Data segment –

▶

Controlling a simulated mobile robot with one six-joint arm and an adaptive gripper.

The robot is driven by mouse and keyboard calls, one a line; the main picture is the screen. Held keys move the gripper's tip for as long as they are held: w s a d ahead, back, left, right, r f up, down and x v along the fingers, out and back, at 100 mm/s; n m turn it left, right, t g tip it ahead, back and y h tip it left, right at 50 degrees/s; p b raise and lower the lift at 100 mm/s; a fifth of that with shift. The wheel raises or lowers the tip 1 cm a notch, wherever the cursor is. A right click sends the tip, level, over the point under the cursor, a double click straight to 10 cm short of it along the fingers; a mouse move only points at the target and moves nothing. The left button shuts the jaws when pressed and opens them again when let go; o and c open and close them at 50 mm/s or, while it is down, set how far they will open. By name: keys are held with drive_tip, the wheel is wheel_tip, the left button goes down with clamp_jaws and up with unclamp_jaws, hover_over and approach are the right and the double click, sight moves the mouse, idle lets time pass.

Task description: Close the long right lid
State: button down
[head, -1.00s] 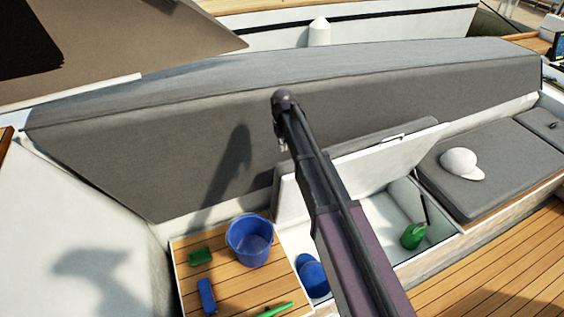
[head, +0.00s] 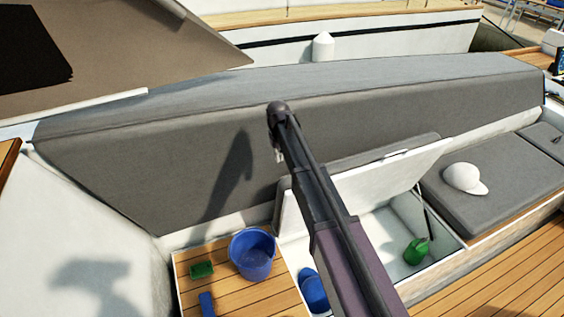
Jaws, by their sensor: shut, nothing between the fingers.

◀

Task objective –
Copy the material exactly. Do not include the pictures.

Answer to this task –
Controlling a simulated mobile robot with one six-joint arm and an adaptive gripper.

The robot is driven by mouse and keyboard calls, one a line; the main picture is the screen. Held keys move the gripper's tip for as long as they are held: w s a d ahead, back, left, right, r f up, down and x v along the fingers, out and back, at 100 mm/s; n m turn it left, right, t g tip it ahead, back and y h tip it left, right at 50 degrees/s; p b raise and lower the lift at 100 mm/s; a fifth of that with shift. The wheel raises or lowers the tip 1 cm a notch, wherever the cursor is. A right click sends the tip, level, over the point under the cursor, a double click straight to 10 cm short of it along the fingers; a mouse move only points at the target and moves nothing. The left button shuts the jaws when pressed and opens them again when let go; o and c open and close them at 50 mm/s or, while it is down, set how far they will open. By name: keys are held with drive_tip, the wheel is wheel_tip, the left button goes down with clamp_jaws and up with unclamp_jaws, hover_over and approach are the right and the double click, sight moves the mouse, idle lets time pass.

Task description: Close the long right lid
State: button down
[head, -1.00s] 
[head, +0.00s] 
Jaws, by their sensor: shut, nothing between the fingers.

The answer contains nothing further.